Saturday, January 10, 2015

Test Scan

The Explorers Club - Stage West and WaterTower Theater
set design by Clare Floyd DeVries

There!  The first successful scan from my brand new large format scanner.

Ain't tech wonderful?

I love the way prices keep dropping(if in this realm only), because a few years ago an 11" x 17" (almost) scanner like this one cost over a thousand dollars and now it's less than $200 .  Finally I can afford to scan my sketches in One Piece, instead of in halfsies.

Scanning images at your desk is a help to any visual artist, but as a set designer who often works an hour or two away from the guys and gals  at the theater who need the drawing, it's a life-saver... as in my-life-wasted-one-hour-in-the-car at a time.   Sometimes one quick and quickly scanned picture really can be worth a thousand words over the phone when trying to explain a fix.

What other tech is actually really useful in this biz?

Cell phones, because of the find-you-anywhere ability.  Though I hate to admit it, texting is actually useful in a theater context because often you need to discuss an issue but can't talk because rehearsal.  Email is my preference because you can better, more fully discuss issues and Bonus! no nagging electronic bleeps.  Email is easier to ignore until you have real time to think and respond.

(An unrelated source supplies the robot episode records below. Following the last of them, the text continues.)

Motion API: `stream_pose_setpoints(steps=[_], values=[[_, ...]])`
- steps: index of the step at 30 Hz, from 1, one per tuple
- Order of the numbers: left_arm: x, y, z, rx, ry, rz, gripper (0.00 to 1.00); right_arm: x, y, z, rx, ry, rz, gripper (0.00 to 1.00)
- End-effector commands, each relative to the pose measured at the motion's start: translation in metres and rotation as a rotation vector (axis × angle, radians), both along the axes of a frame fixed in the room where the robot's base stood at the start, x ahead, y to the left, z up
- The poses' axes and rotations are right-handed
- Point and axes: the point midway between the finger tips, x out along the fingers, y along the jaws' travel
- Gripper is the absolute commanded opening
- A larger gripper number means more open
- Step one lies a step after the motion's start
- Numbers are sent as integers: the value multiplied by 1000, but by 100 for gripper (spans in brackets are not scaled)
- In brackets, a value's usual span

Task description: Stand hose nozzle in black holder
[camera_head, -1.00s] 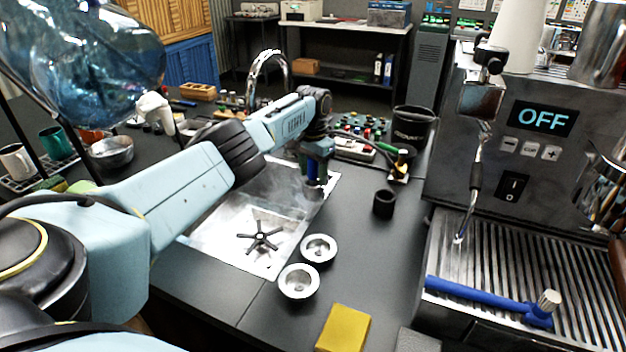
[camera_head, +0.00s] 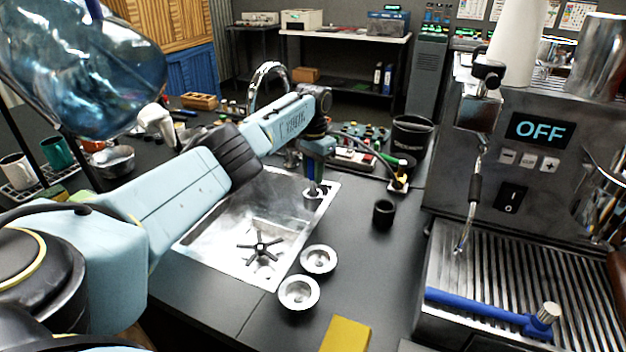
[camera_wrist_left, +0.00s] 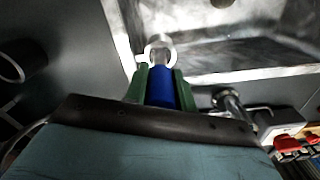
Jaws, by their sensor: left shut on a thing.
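My left gripper (camera_head: 315,184) hangs over the right back rim of the sink. In the left wrist view its green fingers (camera_wrist_left: 160,84) are shut on the blue hose nozzle (camera_wrist_left: 161,90), whose pale metal tip points away from the wrist. In the head view the nozzle is small and partly hidden by the gripper. The black holder (camera_head: 383,213), a small open cup, stands upright on the counter to the right of the gripper, apart from it. A dark round shape at the left of the wrist view (camera_wrist_left: 22,62) looks like this holder. My right gripper is not in view.
The metal sink (camera_head: 215,235) lies below my arm. Two metal filter baskets (camera_head: 299,292) and a yellow block (camera_head: 346,335) are in front. A black bin (camera_head: 411,135) and small electronics stand behind the holder. The coffee machine (camera_head: 510,180) is at right. Counter around the holder is clear.

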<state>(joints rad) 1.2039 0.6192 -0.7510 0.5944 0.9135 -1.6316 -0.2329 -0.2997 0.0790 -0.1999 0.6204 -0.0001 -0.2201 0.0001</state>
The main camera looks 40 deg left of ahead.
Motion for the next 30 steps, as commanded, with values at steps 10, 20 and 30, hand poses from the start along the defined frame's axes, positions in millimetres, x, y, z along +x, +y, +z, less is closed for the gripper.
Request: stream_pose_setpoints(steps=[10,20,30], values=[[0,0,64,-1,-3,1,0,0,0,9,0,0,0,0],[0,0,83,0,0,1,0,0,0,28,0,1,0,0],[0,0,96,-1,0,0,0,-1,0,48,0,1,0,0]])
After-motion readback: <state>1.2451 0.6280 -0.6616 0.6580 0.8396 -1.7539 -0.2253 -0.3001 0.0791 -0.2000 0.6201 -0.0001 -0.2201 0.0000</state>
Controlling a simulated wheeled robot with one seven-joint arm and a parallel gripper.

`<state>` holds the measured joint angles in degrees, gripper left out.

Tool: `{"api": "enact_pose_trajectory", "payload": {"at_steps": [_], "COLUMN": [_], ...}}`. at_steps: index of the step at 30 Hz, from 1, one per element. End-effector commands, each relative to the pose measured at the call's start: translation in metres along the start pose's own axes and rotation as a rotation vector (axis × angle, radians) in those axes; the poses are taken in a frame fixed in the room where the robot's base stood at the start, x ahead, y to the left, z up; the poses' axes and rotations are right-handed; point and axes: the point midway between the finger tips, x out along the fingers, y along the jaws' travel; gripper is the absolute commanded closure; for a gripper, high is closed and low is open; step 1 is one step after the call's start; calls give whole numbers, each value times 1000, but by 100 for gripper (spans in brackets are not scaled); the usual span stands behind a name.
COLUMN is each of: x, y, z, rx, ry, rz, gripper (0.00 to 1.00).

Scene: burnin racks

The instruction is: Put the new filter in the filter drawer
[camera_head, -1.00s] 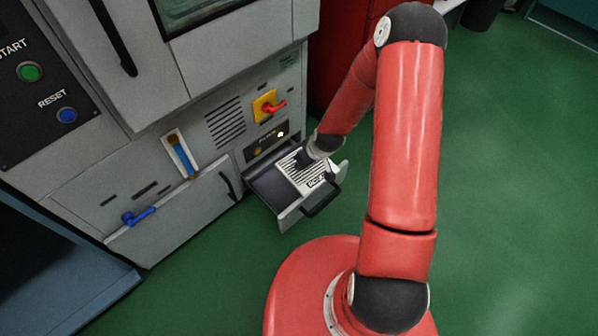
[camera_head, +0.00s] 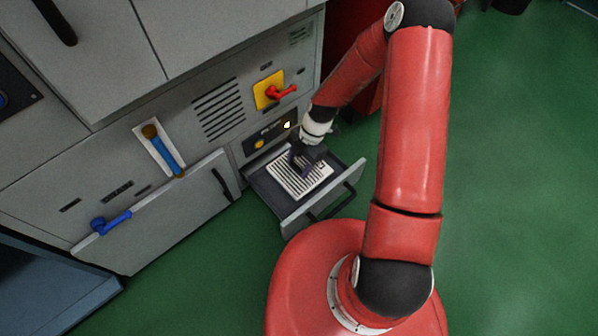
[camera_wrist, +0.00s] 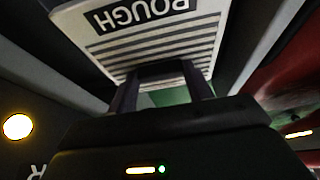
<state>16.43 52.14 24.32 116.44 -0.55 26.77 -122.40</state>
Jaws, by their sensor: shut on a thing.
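The filter (camera_head: 299,181) is a flat white panel with dark stripes. In the head view it lies inside the outline of the open filter drawer (camera_head: 291,224), which is pulled out low on the cabinet. My gripper (camera_head: 302,165) is over the filter's back part and shut on it. In the wrist view the filter (camera_wrist: 160,42) fills the top middle, with the word "ROUGH" upside down on a black label, and my gripper's fingers (camera_wrist: 162,88) reach to its near edge. I cannot tell whether the filter touches the drawer floor.
An amber lamp (camera_head: 259,144) glows above the drawer. Green floor (camera_head: 510,190) is clear at right.

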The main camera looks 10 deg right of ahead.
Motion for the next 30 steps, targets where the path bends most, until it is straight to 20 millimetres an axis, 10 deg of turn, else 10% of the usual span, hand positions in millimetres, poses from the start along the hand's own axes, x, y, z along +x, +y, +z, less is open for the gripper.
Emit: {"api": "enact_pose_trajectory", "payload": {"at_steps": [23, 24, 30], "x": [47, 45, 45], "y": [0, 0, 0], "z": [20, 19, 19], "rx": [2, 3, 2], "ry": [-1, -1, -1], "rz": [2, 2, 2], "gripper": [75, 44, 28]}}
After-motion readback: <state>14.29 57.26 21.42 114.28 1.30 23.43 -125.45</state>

Copiers.  Blessed copiers.  I'm old enough to remember the early versions of photo-copiers with their damp, dirty results.  (Oh, the old toner disasters!  Filthy ook-dust everywhere!)  I remember - and can still smell - the old Diazo printers and their ammonia - a system which only worked to copy drawings on translucent materials.  (My first architecture job involved an unventilated basement tending a Diazo machine.)  In the pre-photo-copier age, if you wanted text copied you wrote it out yourself and, to copy a picture on opaque paper or from a book, you traced it.

Barbarism.

All hail the age of big cheap scanners!